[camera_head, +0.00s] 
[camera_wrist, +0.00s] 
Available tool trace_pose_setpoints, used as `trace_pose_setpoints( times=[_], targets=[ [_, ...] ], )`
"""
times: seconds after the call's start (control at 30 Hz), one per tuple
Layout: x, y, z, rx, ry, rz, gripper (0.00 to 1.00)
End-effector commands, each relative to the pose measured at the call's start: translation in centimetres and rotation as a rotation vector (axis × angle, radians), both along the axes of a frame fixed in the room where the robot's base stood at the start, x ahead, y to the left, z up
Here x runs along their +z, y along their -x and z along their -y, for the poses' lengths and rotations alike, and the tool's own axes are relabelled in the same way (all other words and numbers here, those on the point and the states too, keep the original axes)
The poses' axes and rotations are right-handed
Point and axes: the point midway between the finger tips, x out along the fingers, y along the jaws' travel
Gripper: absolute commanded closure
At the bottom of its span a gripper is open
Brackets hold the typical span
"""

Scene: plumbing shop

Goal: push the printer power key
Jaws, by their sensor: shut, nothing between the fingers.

#### Job
Show all lines from the listing above in which "fingers" appears.

#### Response to this exercise
Point and axes: the point midway between the finger tips, x out along the fingers, y along the jaws' travel
Jaws, by their sensor: shut, nothing between the fingers.

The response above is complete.